» Set problem: Set the data down again, exactly as it reads, but without the pictures.

━━━━━━━━

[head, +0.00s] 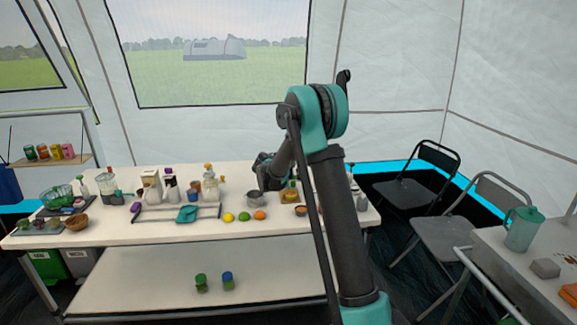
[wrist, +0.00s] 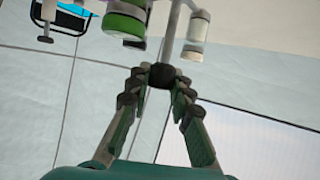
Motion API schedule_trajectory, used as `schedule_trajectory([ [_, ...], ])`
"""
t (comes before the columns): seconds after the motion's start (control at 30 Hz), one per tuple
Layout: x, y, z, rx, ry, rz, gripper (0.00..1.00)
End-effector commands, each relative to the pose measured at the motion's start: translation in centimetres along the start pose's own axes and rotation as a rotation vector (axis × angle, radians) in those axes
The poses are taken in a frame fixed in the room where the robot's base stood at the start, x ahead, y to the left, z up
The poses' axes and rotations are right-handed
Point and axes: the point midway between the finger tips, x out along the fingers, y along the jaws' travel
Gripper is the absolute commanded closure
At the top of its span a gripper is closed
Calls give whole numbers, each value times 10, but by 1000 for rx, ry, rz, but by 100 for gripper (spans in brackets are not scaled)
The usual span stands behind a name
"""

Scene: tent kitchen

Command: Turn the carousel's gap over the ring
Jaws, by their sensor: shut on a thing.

━━━━━━━━

» Expected output:
[head, +0.00s] 
[wrist, +0.00s] 
Motion API schedule_trajectory, used as `schedule_trajectory([ [_, ...], ])`
"""
t (comes before the columns): seconds after the motion's start (control at 30 Hz), one per tuple
Layout: x, y, z, rx, ry, rz, gripper (0.00..1.00)
End-effector commands, each relative to the pose measured at the motion's start: translation in centimetres along the start pose's own axes and rotation as a rotation vector (axis × angle, radians) in those axes
The poses are taken in a frame fixed in the room where the robot's base stood at the start, x ahead, y to the left, z up
The poses' axes and rotations are right-handed
Point and axes: the point midway between the finger tips, x out along the fingers, y along the jaws' travel
Gripper is the absolute commanded closure
At the top of its span a gripper is closed
Calls give whole numbers, each value times 10, but by 1000 for rx, ry, rz, but by 100 for gripper (spans in brackets are not scaled)
The usual span stands behind a name
"""

Scene: tent kitchen

Command: Turn the carousel's gap over the ring
Jaws, by their sensor: shut on a thing.

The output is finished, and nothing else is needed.